There are NO mistakes only lessons



July 6

I messed up last night. I said something I shouldnt have said. It was a mistake. The movie I rented said there are NO mistakes. So really it was meant to happen as such I could explore the lesson it gave me. Sure it would be easiest to walk away to start over with someone new. But I love a challenge. Maybe it's my competitive nature. I also love you for the amazing person you've been and for the amazing person you've yet to become. Our lives are really only beginning and I hope we can continue growing and loving one another.

So I made a mistake and I can accept it as a mistake or I can learn and grow from it. The words were the trigger but the feelings that lead to the words are the real problem. I have jealousy and insecurities that still need more time to heal. I may not be ready to partake in this part of your life.

While you may not have cheated on me, you built a life outside of me. I'm grateful for that. If that didn't happen, if I  didn't hit rock bottom and get handed my last straw when you didn't come home, things would have never changed. I would have locked myself away miserable in the craft room  and you would have been miserable on the back patio. I know I was depressed and consumed with anger for a very long time and it was making me a stressed-out mom, wife and employee. Because we've changed our living arrangements (and yes you have this huge expense) we're not the depressed miserable people we were. Sure I can sit here and only assume you were miserable and depressed because you were restricted to the patio, but you sure came off that way.
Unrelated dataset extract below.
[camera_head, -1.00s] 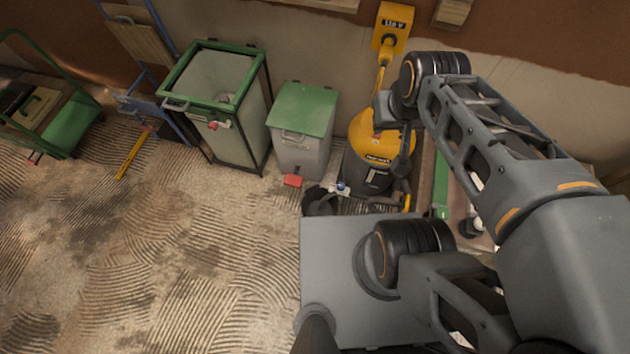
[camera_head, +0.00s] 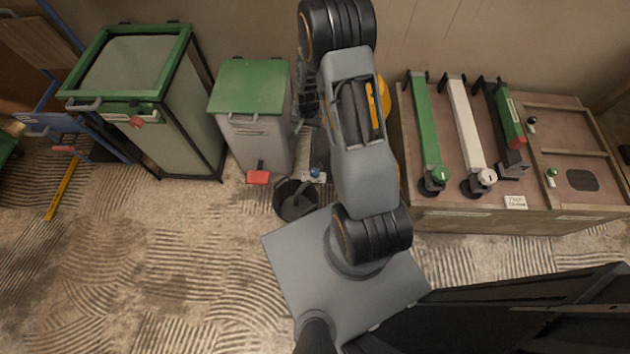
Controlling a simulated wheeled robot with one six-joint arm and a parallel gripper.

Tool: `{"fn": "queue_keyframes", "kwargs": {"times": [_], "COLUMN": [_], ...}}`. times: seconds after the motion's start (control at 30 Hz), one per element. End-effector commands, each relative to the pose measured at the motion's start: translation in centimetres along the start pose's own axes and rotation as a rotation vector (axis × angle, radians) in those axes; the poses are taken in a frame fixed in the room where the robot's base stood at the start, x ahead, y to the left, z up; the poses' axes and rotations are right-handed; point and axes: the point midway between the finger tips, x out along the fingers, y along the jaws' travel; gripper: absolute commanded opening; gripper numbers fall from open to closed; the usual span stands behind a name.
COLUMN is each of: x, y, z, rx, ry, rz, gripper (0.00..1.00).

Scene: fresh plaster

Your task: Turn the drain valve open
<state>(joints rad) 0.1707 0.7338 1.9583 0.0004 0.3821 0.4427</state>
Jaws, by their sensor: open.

While I'm grateful you built this life outside of me because it has awaken me to the significance of the problems in our relationship, this outside life is a strong point of jealous. I felt rejected, casted side, abandoned. Those are hard feelings to overcome, so when I get a glimpse into that life and I remember that pain I just want to lash out and be hurtful, so you can feel a little of what I feel. I was irrational and hateful. You've shown me that I haven't been abandoned that you care deeply about me. And you have shown such amazing progress by not returning the hate. I'm sure your anger was unbearable and you could have attacked me and returned the pain, but you took the higher road. You let your feelings be known without attacking and trying to return that pain.